A luglio scorso la stessa Nba, lega del basket professionistico americano, ha depennato la marijuana dall’elenco delle sostanze proibite per i giocatori, mostrando un approccio nuovo e più tollerante nei confronti della cannabis. Nel mondo dei giganti niente più controlli, multe, eventuali sospensioni per i recidivi. Non è la sola: l’Nhl (National Hockey League) non punisce l’uso di cannabis e la Major League Baseball l’ha eliminata dalla sua lista di “sostanze d’abuso” nel 2019. «L’85% dei giocatori dell’Nba fuma, fratello». Kevin Durant, ala dei Phoenix Suns e campione olimpico del Dream Team, ha rivelato di essere stato lui a convincere il commissioner Adam Silver a cancellare il divieto: «Non c’è stato bisogno di molte parole, anche perché quando ci siamo visti me l’ha annusata addosso.
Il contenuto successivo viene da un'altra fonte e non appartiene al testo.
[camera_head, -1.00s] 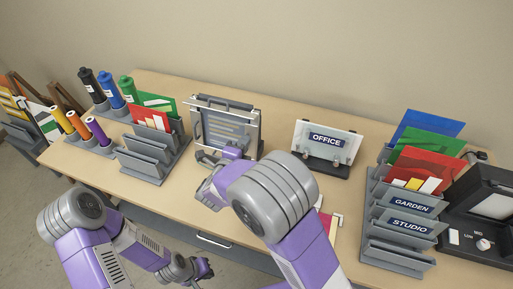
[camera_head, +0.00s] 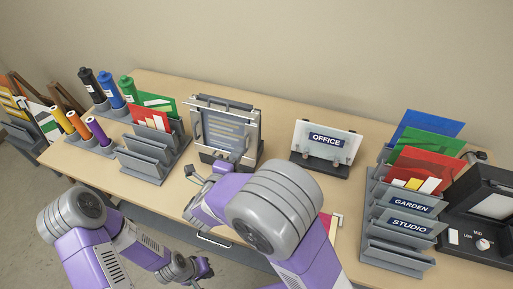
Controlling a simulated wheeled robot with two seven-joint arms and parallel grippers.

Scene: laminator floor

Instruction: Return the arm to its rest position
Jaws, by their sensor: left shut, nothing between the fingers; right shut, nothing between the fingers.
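My right arm (camera_head: 275,210), purple and grey, reaches from the lower edge up over the middle of the table. Its gripper (camera_head: 190,176) is shut and empty, above the table in front of the metal stand with a clear-framed sheet (camera_head: 228,128). It appears apart from the stand. My left arm (camera_head: 90,250) is folded low at the left, in front of the table. Its gripper (camera_head: 203,270) is shut and empty, below the table's front edge; its fingertips are small in view.
A red item is partly hidden behind my right arm.

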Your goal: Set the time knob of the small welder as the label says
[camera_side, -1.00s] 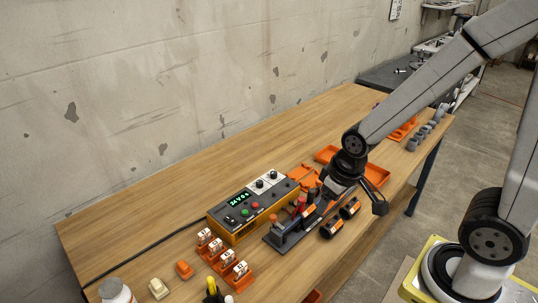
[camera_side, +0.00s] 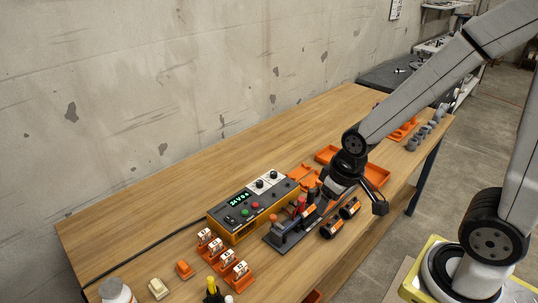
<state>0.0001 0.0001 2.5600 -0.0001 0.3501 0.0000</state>
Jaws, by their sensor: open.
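The small welder (camera_side: 240,226) is an orange and dark box on the wooden table, with a green lit display (camera_side: 240,199) and red and green buttons. My gripper (camera_side: 314,196) is at the end of my arm, right of the welder, low over a dark fixture. Its fingers are small and partly hidden among red and orange parts. It is open and apart from the knobs.
The dark fixture (camera_side: 280,241) stands right in front of the welder. Dark fittings with orange bands (camera_side: 332,228) lie beside it. Orange holders with white pieces (camera_side: 222,259) stand in front. An orange tray (camera_side: 376,174) is behind my gripper. The table's back left (camera_side: 150,222) is clear.

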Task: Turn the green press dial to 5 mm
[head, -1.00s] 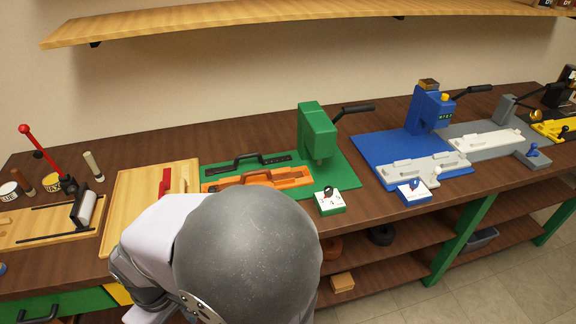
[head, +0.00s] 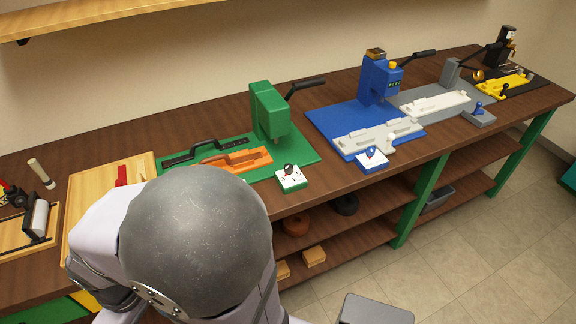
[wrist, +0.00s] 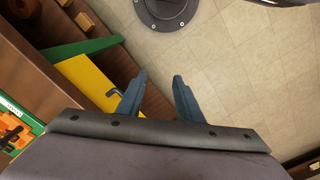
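The green press (head: 268,112) stands on a green base plate on the bench in the head view. Its dial (head: 289,169) is a small dark knob on a white-topped green box at the bench's front edge, just in front of the press. Numbers surround the knob, but they are too small to read surely, as is the setting. My gripper (wrist: 159,80) shows in the wrist view with its two fingers apart and nothing between them. It points down toward the floor beside the bench, away from the dial. The head view does not show the fingers.
An orange fixture (head: 238,160) lies on the green plate. A blue press (head: 378,82) with its own dial box (head: 372,160) stands to the right. Shelves under the bench hold several items. Open tiled floor (head: 470,260) lies in front.

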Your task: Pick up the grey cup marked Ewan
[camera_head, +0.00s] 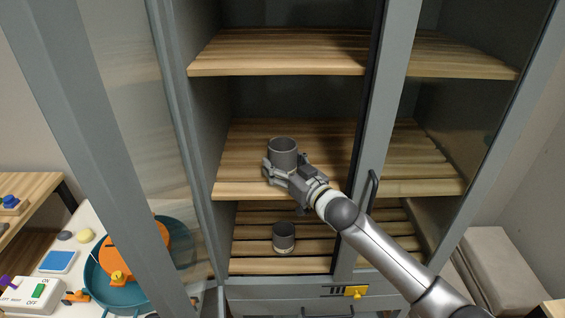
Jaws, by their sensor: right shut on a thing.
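A grey cup (283,153) is upright at the front of the cabinet's middle shelf (236,172). My right gripper (276,174) is shut on this cup, its fingers around the lower part. I cannot see a name on it, and I cannot tell whether its base touches the shelf. Another grey cup (284,236) with a pale band near its base stands on the lower slatted shelf (252,249); any writing on it is too small to read. My left gripper is not in view.
The cabinet's upper shelf (290,55) is bare. A framed glass door (385,130) stands right of my gripper, with a dark handle (373,190). At lower left, a table holds a teal basin (115,295) and a switch box (28,296).

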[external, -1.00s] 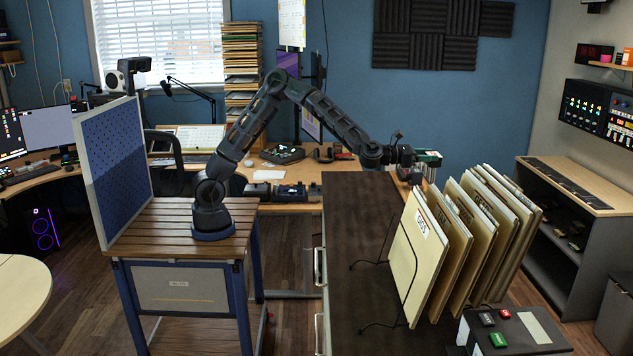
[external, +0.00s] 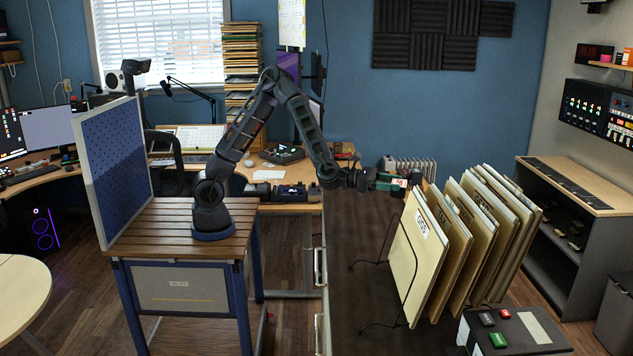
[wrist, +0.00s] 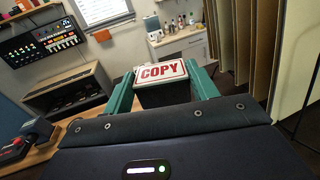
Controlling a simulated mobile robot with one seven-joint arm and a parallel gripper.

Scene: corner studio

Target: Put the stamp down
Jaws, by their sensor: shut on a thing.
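The stamp (wrist: 162,72) has a white top with a red border and the word COPY. In the wrist view it sits between the green fingers of my gripper (wrist: 163,88), which is shut on it. Its dark body shows below the label; its underside is hidden. In the external view my gripper (external: 392,183) is over the far part of the dark cabinet top (external: 362,230), left of the folders. The stamp (external: 402,183) is small there, and its gap to the surface cannot be told.
Several upright folders (external: 418,245) stand in a wire rack along the right side of the cabinet top. The dark top left of the rack is clear.

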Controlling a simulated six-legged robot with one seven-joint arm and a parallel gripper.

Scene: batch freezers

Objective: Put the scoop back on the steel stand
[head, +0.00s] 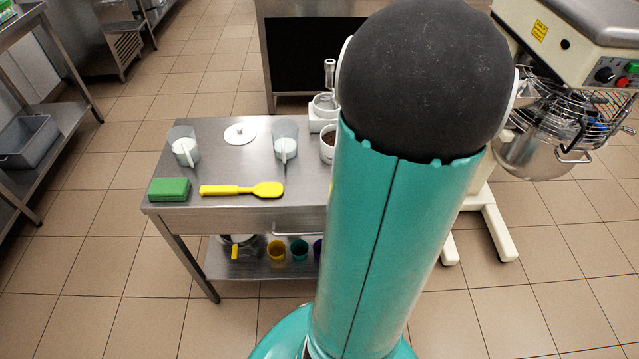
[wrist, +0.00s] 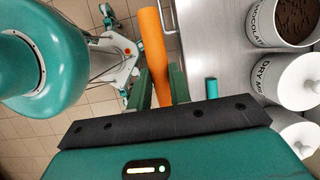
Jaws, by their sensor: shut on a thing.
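In the wrist view my gripper (wrist: 157,88) is shut on an orange handle (wrist: 152,40), which lies between the two green fingers. In the head view my own arm covers the gripper and the right part of the steel table (head: 240,210). I cannot make out a separate steel stand for certain; a small upright steel piece (head: 330,75) shows behind the table's back edge, partly hidden by my arm.
On the table are a yellow spatula (head: 243,190), a green block (head: 169,190), two clear jugs (head: 184,146) (head: 285,138) and a white lid (head: 240,134). In the wrist view, a chocolate tub (wrist: 262,25) and dry milk tub (wrist: 288,90) stand right of the gripper.

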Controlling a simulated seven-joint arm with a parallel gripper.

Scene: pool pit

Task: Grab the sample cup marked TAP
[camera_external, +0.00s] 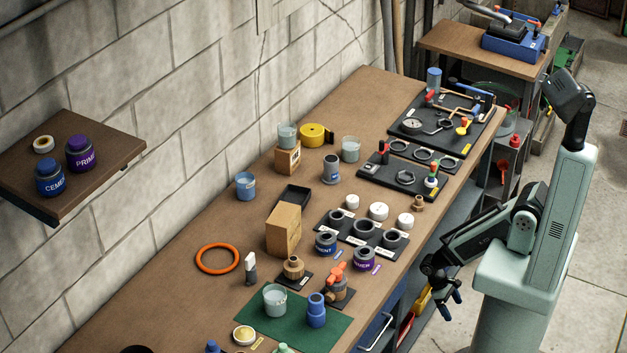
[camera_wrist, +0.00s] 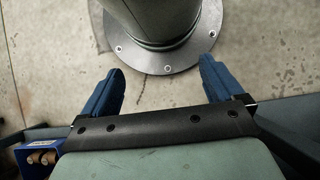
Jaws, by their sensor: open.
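Several clear cups with pale contents stand on the workbench (camera_external: 180,290) in the external view. One cup (camera_external: 288,135) is on a small wooden block at the back, and another cup (camera_external: 350,149) stands to its right. A third cup (camera_external: 275,299) sits on the green mat (camera_external: 318,328) near the front. No TAP marking is legible, so I cannot tell which cup bears it. My gripper (camera_external: 451,304) hangs beyond the bench's right edge, pointing down, away from all cups. The wrist view shows its blue fingers (camera_wrist: 161,65) apart with nothing between them.
A cardboard box (camera_external: 283,231) stands mid-bench beside a black rack of rings and white caps. A blue cup (camera_external: 245,185), an orange ring (camera_external: 217,258) and a yellow tape roll (camera_external: 313,135) lie around. Black fixture boards fill the far right. Bare bench lies at front left.

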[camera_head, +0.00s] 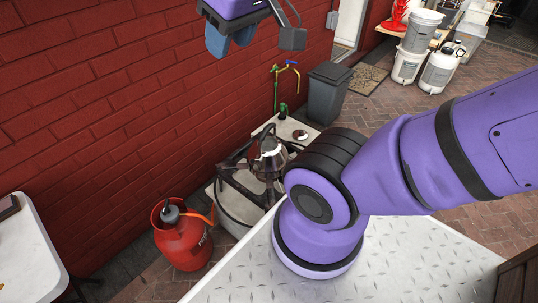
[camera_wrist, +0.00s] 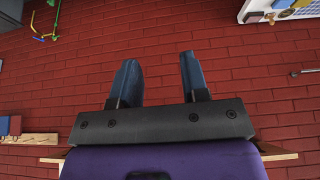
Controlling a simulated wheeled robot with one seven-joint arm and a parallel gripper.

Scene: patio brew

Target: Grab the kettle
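The kettle (camera_head: 267,156) is a shiny metal kettle standing upright on the burner stand (camera_head: 237,203) against the red brick wall, left of my arm in the head view. My gripper (camera_head: 230,39) is at the top of the head view, well above the kettle and apart from it. In the wrist view its two blue fingers (camera_wrist: 155,80) stand apart with only brick wall between them, so it is open and empty. The kettle is not in the wrist view. My arm stands close to the kettle's right side in the head view.
A red gas cylinder (camera_head: 183,236) stands on the floor left of the burner. A white table (camera_head: 30,255) is at the lower left. A grey bin (camera_head: 327,92) stands behind the kettle by the wall. White buckets (camera_head: 408,65) stand at the upper right. Open paving lies between.

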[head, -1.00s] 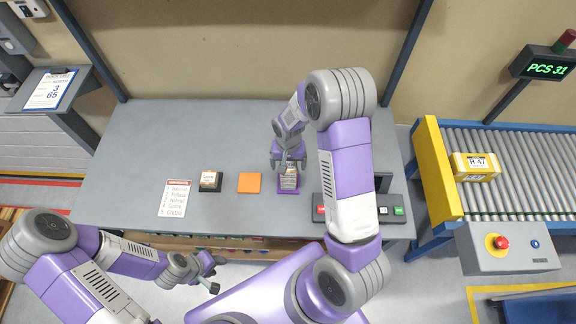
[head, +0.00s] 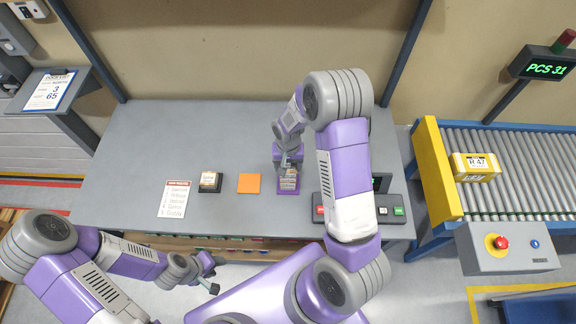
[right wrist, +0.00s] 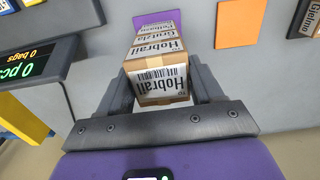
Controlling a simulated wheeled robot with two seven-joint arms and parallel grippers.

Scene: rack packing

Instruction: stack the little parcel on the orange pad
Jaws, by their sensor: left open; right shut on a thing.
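The orange pad (head: 249,183) lies bare on the grey table, and its edge shows in the right wrist view (right wrist: 237,22). Right of it, the purple pad (head: 287,193) holds a pile of small cartons. My left gripper (head: 212,274) is open and empty in front of the table.
A black pad (head: 210,188) with a labelled carton (head: 209,179) sits left of the orange pad. A printed sheet (head: 174,199) lies further left. A button panel (head: 360,212) is close to the right of the purple pad. The table behind the pads is clear.
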Mi calma, la fumiamo tutti, non ha alcun effetto negativo».

Lo sport ha sempre risultati sorprendenti e regala svolte decisive nella vita: Sinner va in finale, prima volta di un italiano agli Australian Open, battendo e sbattendo via Djokovic dal trono, e Tyson non ha problemi nel farsi fotografare mentre fuma un mega-spinello a Hippie Hill, al festival della marijuana a San Francisco. Una volta i campioni pubblicizzavano latte, cereali, biscotti. Ma Tyson si presentava come il nuovo Jack LaMotta che di sé diceva: «Sono un brutto peccato mortale». Era il Male della società, la brutalità più esagerata, l’esempio da non seguire, quello che dichiarava «voglio romperti la faccia, sfasciarti il cranio, farti entrare l’osso del naso dentro il cervello». Invece oggi invita a condividere le fragilità e a rilassarsi. Stay calm and carry on. Proprio vero: i ko arrivano quando non te li aspetti.